Well the Lunar New Year is around the corner once again and, for those who find themselves bored with the firecrackers, the drums, the symbols and the two guys under the paper mache lion, there is always the latest upbeat offering out of HK to shake you out of that ‘too many resolutions broken – and it’s only January’ funk and give you yet another opportunity to ‘start again’.
That moment of self reflection as you walk into a film with a name like Shopaholics, the expectation would be that, while upbeat, this is to be a film with an anti-materialistic moral at its core. However, you forget that this film was made in Hong Kong, perhaps the capitalist centre of Asia, and corporate sponsors tend to frown upon such a message.

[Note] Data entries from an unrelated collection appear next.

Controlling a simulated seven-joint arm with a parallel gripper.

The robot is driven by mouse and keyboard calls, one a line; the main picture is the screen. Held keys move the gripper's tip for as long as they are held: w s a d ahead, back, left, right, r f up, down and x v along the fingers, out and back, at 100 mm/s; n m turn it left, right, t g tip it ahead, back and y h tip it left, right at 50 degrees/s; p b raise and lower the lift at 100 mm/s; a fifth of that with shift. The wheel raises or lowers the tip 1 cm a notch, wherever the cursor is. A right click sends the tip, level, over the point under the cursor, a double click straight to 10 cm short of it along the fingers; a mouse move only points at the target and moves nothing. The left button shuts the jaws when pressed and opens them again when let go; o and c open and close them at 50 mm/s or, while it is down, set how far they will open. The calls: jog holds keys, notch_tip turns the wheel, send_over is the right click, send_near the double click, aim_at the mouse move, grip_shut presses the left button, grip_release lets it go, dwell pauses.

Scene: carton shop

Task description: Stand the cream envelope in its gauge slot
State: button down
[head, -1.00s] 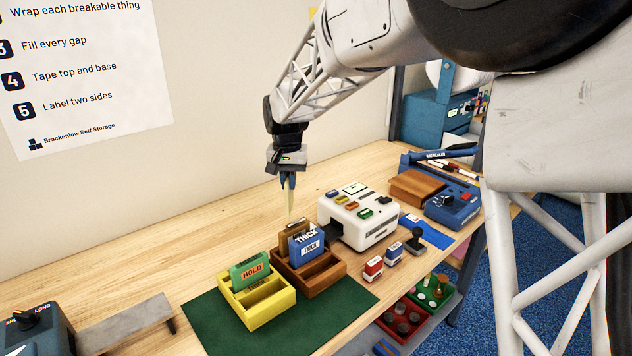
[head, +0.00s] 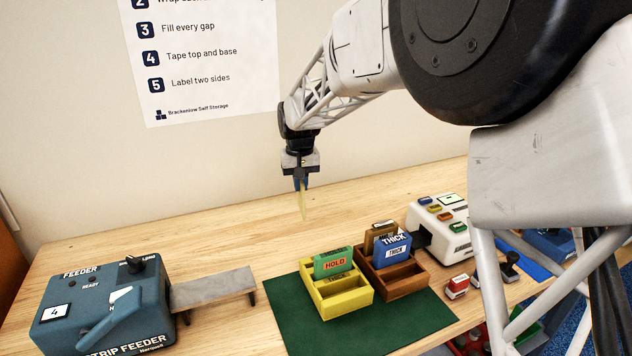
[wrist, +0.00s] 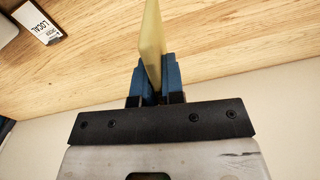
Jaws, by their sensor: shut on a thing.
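My gripper (head: 301,184) is shut on the cream envelope (head: 304,205), which hangs below the jaws, seen nearly edge-on. In the wrist view the envelope (wrist: 153,45) stands out from between the blue fingers (wrist: 155,85). It is in the air above the bench, behind and left of two slotted holders. The yellow holder (head: 347,306) has a green HOLD card (head: 333,263) in its rear part. The brown wooden holder (head: 403,284) has a blue THICK card (head: 393,249) and a brown piece (head: 377,236) behind it. Which slot is the envelope's cannot be told.
Both holders stand on a green mat (head: 289,318). The blue strip feeder (head: 105,300) and its grey ramp (head: 213,287) are at left. A white machine (head: 433,238) and stamps (head: 457,287) are at right. The bench behind the mat is clear.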

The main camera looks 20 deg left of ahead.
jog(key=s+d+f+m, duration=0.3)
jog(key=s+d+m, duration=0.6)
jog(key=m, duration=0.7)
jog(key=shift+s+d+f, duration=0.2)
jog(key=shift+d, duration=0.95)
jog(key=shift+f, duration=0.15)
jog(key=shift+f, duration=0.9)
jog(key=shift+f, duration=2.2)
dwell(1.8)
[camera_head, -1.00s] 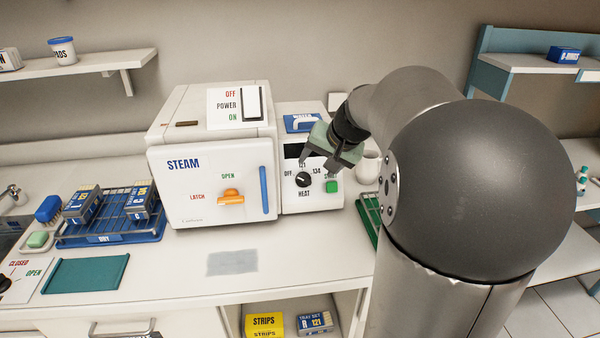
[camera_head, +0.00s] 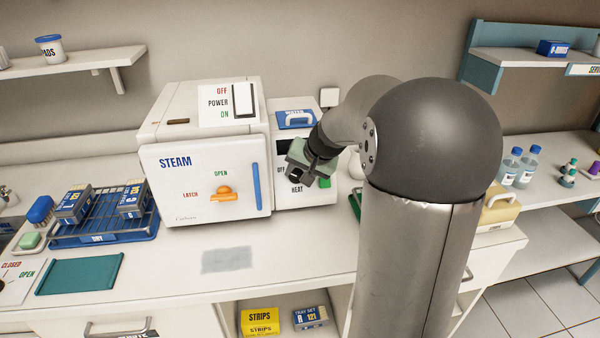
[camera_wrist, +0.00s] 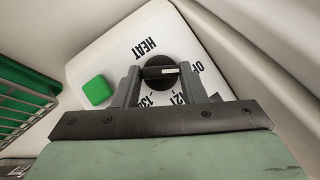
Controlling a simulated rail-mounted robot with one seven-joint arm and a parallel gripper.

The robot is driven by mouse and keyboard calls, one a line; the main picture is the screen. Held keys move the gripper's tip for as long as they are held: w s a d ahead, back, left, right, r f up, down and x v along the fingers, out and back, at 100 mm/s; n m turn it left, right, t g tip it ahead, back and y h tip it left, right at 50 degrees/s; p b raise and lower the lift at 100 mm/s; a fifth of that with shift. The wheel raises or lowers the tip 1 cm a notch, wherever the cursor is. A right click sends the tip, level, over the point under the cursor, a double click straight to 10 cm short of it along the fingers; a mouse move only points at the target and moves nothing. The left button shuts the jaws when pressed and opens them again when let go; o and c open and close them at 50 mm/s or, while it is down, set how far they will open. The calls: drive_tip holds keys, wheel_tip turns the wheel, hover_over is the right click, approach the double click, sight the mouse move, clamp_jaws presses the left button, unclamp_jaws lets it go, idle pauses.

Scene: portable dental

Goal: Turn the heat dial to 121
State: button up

Instead, what Shopaholics is, is a very silly romantic comedy emphasising the mental disorders of the participants as a plot device – oh, and the shopping and the consequent owning of stuff – so no heavy-handed moralising. Fong Fong’s credit card problems do get a mention, but that particular problem tends to get magicked away since the two male leads are supposed to be extremely rich and, if anything, the attitude encourages being even bigger consumers. If something is satirised, it’s perhaps that everyone has a mental illness of some description as if that is fashionable thing to do, and there’s a lingering doubt as to whether psychiatry is supposed to good thing or a bad thing.
Politics aside, the film itself however IS a lot of fun and it seems Wai Ka Fai has tempered his use of humour somewhat to prevent the film jumping too far into the land of farce. The level of fluff is set pretty high, so dramatic demands are consequently low, though it was quite scary seeing the madness take hold of Cecilia in the opening scene of the film, and the end has to be the most convoluted, yet entertaining, version of the Solomon baby splitting story I have ever seen.
There is little doubt you will find the ridiculousness of Shopaholics amusing if not actually finding yourself laughing out loud at it. It was certainly a guilty pleasure as the film turns to its inevitable conclusion, yet the politics of the film was not something that I have great empathy for. Not a completely clean slate – but it’s a start.